Set against this backdrop, the flight to gold is only understandable. Of all the precious metals, it is the most popular as an investment. It is seen as the ultimate proxy against risk. It is the anti-equity par excellence.
But how far can gold go?
The Golden Era of the New Normal?
Typically, investors buy gold as a hedge against economic, political, or social crises. It has been the paramount investment vehicle against market declines, burgeoning national debt, currency failure, inflation, war and social unrest. But no investment vehicle is fully safe. The gold market is subject to speculation as are other markets, especially through the use of futures contracts and derivatives.
As gold topped a record $1,800 last week, even traders that are long on gold began to get nervous. As gold is now climbing even higher, the question is: Does gold have momentum left at record prices?
In March 2008 and February 2009, the gold price temporarily broke the $1,000 barrier, only to regress soon thereafter. Later in 2009, gold achieved new highs. As the $14.3 trillion debt ceiling was exceeded in the United States in mid-May and a still another bailout of Greece pushed the Eurozone into a new turmoil, gold began to climb again, reaching a high of $1,550 in London and $1,795 on August 10.
In real terms (adjusted for inflation), however, gold remains significantly off its all-time high of around $2,400 set in 1980.
It would be naïve to think that gold cannot go higher. Resuming the upward trajectory is not a matter of principle – just a matter of time.
The new normal could well be a golden era, with all puns intended.
What Is Driving Gold?
Historically, the greatest driver of the gold price has been uncertainty.
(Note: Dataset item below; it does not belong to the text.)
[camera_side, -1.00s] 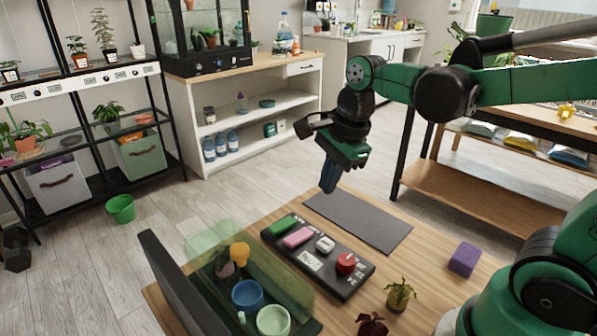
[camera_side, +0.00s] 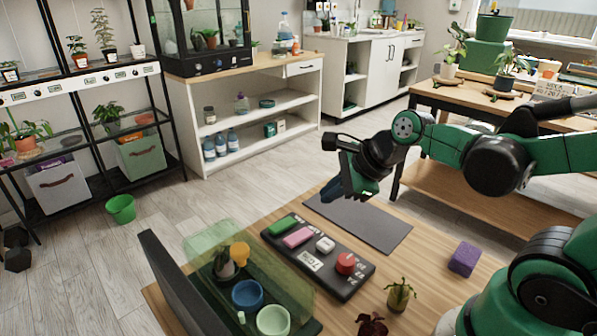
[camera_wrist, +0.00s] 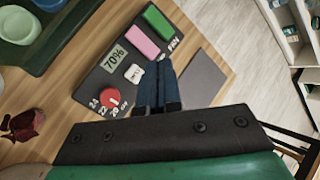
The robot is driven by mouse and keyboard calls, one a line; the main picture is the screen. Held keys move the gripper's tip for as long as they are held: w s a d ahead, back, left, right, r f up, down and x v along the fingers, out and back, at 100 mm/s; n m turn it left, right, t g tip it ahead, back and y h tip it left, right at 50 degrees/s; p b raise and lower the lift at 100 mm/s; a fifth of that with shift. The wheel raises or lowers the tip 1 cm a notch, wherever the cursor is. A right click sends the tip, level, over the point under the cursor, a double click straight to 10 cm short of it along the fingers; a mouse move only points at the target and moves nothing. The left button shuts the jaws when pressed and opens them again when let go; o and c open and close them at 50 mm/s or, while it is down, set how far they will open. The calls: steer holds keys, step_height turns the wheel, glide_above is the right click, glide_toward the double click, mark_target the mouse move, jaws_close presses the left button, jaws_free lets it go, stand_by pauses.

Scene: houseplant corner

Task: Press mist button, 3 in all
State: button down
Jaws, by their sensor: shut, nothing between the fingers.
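A black control panel (camera_side: 338,282) lies on the wooden table, seen in both views. It carries a green button (camera_side: 281,224), a pink button (camera_side: 298,237), a white button (camera_side: 325,244) and a red round knob (camera_side: 346,263). The wrist view shows a display (camera_wrist: 114,58) reading 70% and the word FAN beside the green button. I cannot read a mist label. My gripper (camera_side: 330,190) is shut and empty, above the table beyond the panel. In the wrist view its blue fingertips (camera_wrist: 160,64) appear just beside the white button (camera_wrist: 135,73), over the panel's edge; contact is not visible.
A dark grey mat (camera_side: 375,228) lies behind the panel. A green transparent cover (camera_side: 270,262) stands left, over a blue pot (camera_side: 247,294) and a pale green pot (camera_side: 273,321). A purple block (camera_side: 464,259) and small plant (camera_side: 399,296) stand right. Bare table lies between.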

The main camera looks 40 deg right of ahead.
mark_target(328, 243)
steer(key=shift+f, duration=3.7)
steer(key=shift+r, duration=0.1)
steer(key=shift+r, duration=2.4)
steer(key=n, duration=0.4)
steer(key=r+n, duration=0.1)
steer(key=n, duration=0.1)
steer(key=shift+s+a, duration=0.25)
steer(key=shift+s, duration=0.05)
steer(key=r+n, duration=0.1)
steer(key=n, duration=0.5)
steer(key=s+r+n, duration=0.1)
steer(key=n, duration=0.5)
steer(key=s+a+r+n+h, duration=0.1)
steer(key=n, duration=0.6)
And as the multi-year deleveraging has barely been initiated in the leading advanced economies, the era of uncertainty is only beginning.
In the coming months, concerns over global growth are likely only to increase, given the magnitude and impending escalation of economic problems in the United States and the Eurozone, Japan’s continuing triple crisis, the deepening turmoil in North Africa and the Middle East, as well as the accelerating struggle against overheating, inflation and potential asset bubbles in the large emerging economies, or the BRICs.
In the aftermath of the energy crises of 1974 and 1979, inflation took off dramatically, pushing the gold price to its real record high. That era is not just history; it is about to make something of a comeback.
Moreover, due to economic stagnation in the leading advanced economies, it is quite likely that certain G-7 nations will resort to still new rounds of quantitative easing and, thus, asset inflation. Conversely, that means a push for the gold price.
Then, there is the role of the central banks. With rising fears stemming from U.S. and European debt, retail investors are running after precious metals, while central banks around the world are fleeing fiat currencies for hard assets, especially gold.
Furthermore, gold price increases are not just about supply, but also about the demand side. Reportedly, physical sales to India for fabrication and jewelry are 25 percent higher year-to-date than in 2010. Meanwhile, China has become more seasonal than India, with turnover on the Shanghai gold exchange easing off in the summer months and picking up again in September.
There was a scramble for physical gold during 2011’s Chinese New Year. And next month, Indian wedding season, along with holidays there and in China, will boost physical demand for gold.
Taste of the Future
Certainly, the gold price could also be affected adversely, especially if new market fears would trigger the large hedge funds to raise money by unloading gold. In such a scenario, the ensuing panic might cause a rapid and substantial plunge of the gold price.
Nonetheless, given the continued concern over the U.S., Eurozone and Japanese economies, along with a potential hard landing in some of the largest emerging economies, and the turmoil in North Africa and the Middle East, the dramatic price increases of gold are not an anomaly or a matter of history, but just a taste of the future.
With gold price, both supply and demand drivers are accelerating. In the new normal of economic stagnation, extraordinary uncertainty and historical market volatility, gold, along with certain other precious commodities, is likely to remain the anti-equity proxy of choice.
Nonetheless, gold is no panacea. It should not have a disproportionate role in the portfolio of the future; the latter will be significantly more multipolar, in comparison to current portfolios with their US/Eurozone-centered biases.
Gold and many other commodities have an important role in hedging, but neither can diversify risk away.
The flight to gold does not reflect a collapse of portfolio allocation rules. However, it may reflect an impending shift in allocations that will leave an impact on most portfolios.